GIVEN RECORDS>

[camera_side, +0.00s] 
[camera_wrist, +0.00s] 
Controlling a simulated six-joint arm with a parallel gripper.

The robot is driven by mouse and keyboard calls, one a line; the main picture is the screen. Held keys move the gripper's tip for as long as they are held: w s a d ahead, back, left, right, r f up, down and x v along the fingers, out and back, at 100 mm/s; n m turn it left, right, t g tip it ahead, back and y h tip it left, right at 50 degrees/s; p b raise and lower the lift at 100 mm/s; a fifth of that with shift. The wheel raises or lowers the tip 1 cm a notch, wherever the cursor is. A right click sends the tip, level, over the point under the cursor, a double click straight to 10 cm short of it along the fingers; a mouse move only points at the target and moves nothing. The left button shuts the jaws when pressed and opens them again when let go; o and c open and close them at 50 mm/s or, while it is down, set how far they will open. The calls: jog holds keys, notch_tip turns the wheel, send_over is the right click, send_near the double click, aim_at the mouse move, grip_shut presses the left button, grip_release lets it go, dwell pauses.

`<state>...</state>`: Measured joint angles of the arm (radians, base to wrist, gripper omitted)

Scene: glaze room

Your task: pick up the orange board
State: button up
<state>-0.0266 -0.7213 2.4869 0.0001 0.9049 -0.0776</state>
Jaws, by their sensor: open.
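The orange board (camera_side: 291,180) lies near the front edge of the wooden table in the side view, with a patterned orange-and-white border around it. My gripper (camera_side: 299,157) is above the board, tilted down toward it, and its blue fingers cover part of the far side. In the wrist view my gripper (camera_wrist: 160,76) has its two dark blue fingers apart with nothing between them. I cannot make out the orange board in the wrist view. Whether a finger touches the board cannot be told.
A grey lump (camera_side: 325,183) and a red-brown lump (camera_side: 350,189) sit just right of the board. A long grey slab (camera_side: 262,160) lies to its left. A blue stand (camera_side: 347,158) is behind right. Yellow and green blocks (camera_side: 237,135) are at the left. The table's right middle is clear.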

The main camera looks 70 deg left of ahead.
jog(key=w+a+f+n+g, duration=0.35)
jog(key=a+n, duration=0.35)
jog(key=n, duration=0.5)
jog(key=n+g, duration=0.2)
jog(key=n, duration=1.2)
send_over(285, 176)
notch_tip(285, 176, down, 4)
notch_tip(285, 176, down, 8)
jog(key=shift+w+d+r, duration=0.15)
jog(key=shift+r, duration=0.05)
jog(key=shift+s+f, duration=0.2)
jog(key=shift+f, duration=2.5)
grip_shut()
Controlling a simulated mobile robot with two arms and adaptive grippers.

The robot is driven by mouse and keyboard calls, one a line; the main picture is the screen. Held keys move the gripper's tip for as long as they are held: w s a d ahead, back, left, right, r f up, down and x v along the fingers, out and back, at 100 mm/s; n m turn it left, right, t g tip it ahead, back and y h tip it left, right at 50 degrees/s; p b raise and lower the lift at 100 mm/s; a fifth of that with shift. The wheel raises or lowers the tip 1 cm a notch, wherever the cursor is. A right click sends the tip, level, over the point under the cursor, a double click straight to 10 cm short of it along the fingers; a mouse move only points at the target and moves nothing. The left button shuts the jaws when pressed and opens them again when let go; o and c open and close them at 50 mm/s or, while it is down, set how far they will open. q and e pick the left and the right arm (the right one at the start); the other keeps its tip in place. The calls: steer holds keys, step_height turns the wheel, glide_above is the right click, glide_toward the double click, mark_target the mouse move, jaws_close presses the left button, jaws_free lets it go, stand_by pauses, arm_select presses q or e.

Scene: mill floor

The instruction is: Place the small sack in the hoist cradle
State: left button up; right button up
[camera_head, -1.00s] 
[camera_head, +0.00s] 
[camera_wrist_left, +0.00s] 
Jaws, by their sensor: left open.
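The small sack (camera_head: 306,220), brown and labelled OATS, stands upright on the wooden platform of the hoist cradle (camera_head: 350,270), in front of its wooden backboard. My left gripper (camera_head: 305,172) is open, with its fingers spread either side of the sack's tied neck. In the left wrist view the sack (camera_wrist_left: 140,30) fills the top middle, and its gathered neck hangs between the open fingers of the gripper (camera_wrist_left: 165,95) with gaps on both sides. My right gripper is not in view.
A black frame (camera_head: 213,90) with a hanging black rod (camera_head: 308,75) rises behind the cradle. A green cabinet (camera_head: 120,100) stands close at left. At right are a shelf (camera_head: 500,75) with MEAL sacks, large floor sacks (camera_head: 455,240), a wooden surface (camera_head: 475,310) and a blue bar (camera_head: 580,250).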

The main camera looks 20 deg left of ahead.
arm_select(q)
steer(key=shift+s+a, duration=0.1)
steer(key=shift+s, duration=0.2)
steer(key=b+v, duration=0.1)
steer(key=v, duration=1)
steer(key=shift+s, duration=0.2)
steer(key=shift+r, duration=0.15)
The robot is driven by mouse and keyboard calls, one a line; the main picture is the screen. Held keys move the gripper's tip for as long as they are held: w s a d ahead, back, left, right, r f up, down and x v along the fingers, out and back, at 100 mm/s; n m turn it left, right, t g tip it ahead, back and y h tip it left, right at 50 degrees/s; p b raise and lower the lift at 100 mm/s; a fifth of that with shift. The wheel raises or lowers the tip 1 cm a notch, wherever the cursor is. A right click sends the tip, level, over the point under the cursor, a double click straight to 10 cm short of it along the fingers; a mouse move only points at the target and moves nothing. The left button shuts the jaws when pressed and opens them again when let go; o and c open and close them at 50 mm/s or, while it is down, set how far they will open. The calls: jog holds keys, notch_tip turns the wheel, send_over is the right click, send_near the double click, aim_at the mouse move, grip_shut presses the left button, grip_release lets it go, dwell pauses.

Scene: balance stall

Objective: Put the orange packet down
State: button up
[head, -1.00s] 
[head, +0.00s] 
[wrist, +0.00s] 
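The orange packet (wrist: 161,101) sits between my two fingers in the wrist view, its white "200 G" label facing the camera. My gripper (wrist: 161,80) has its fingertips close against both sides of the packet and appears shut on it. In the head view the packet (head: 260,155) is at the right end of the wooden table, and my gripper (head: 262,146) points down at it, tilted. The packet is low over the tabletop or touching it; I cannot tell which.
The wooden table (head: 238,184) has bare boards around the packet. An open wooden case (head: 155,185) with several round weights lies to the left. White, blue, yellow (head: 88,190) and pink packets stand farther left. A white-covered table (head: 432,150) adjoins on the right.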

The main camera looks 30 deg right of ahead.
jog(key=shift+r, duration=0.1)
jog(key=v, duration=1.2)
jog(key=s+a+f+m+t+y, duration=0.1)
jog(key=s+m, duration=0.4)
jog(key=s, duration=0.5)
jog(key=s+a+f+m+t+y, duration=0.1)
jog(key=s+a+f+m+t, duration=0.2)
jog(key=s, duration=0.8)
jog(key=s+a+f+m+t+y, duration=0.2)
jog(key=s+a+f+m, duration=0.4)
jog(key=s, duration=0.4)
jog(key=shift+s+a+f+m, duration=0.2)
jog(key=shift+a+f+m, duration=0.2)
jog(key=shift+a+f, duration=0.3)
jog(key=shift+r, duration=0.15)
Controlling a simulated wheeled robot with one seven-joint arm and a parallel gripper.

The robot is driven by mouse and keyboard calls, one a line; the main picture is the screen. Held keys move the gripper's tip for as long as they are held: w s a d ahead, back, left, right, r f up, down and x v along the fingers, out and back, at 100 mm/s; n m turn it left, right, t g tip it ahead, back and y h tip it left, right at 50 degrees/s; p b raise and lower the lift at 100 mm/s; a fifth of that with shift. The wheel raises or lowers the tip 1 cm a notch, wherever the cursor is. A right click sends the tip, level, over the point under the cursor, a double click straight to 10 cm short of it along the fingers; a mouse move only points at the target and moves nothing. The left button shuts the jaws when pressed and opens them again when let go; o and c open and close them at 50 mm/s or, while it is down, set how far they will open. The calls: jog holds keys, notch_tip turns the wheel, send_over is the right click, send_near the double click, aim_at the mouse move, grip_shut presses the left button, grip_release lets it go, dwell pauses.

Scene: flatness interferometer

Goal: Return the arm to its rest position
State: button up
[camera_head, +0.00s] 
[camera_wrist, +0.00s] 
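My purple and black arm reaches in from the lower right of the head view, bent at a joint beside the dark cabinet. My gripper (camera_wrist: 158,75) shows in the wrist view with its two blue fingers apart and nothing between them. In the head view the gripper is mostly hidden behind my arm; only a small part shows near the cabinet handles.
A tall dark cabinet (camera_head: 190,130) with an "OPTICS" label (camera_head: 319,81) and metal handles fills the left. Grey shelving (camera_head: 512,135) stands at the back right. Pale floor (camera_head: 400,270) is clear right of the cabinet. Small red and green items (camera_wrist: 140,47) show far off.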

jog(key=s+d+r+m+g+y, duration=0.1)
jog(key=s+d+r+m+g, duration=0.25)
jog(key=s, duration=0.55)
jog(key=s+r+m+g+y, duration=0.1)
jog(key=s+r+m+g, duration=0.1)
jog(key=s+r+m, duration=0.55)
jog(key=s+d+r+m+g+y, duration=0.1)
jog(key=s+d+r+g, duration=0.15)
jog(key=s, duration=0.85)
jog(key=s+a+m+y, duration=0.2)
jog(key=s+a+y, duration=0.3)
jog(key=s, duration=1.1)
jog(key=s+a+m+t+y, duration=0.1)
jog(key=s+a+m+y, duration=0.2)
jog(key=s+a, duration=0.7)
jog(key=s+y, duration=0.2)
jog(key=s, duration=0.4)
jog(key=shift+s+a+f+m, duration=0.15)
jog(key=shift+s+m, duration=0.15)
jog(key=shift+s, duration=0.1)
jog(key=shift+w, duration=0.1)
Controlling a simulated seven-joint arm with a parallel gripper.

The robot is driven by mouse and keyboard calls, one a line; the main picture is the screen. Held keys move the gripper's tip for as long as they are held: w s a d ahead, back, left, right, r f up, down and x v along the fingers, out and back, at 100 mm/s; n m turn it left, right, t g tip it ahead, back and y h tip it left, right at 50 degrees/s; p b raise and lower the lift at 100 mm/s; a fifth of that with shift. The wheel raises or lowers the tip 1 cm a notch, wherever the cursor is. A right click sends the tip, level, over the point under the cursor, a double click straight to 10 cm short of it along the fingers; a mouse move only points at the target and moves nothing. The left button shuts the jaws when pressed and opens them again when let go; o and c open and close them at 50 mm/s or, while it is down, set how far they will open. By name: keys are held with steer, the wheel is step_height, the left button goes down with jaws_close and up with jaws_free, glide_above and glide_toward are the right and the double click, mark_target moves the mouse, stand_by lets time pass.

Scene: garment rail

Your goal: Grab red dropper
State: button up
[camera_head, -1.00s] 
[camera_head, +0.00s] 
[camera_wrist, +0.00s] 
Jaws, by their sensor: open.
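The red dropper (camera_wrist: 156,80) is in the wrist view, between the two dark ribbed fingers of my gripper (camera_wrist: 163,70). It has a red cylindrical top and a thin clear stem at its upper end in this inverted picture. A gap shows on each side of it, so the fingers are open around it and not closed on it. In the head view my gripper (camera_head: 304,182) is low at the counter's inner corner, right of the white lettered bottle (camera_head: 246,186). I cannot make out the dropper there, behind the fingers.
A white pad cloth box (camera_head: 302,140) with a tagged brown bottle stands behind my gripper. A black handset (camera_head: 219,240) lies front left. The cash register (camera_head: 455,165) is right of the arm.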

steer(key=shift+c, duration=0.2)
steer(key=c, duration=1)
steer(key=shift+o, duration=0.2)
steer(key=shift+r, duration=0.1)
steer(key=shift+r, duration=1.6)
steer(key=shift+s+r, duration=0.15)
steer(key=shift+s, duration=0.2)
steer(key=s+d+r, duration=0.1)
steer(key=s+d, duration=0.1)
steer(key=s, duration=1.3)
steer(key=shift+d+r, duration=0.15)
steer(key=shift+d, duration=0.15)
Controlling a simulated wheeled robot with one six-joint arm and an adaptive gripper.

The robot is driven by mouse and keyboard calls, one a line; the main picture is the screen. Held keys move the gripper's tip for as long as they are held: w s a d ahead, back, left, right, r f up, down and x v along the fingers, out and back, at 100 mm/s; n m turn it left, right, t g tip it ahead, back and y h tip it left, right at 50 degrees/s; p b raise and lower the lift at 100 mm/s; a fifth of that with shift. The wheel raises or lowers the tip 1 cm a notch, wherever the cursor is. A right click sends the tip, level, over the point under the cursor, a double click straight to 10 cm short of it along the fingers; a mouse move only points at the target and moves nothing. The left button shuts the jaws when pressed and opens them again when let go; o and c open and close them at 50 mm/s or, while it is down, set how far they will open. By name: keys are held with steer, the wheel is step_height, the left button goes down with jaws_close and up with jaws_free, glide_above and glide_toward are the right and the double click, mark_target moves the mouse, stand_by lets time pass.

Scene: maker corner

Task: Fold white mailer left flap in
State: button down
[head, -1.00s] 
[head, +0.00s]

WHAT YOU SHOULD DO>
Identify which lines contain the word "Controlling" and copy each one.

IN RESPONSE>
Controlling a simulated six-joint arm with a parallel gripper.
Controlling a simulated mobile robot with two arms and adaptive grippers.
Controlling a simulated wheeled robot with one seven-joint arm and a parallel gripper.
Controlling a simulated seven-joint arm with a parallel gripper.
Controlling a simulated wheeled robot with one six-joint arm and an adaptive gripper.

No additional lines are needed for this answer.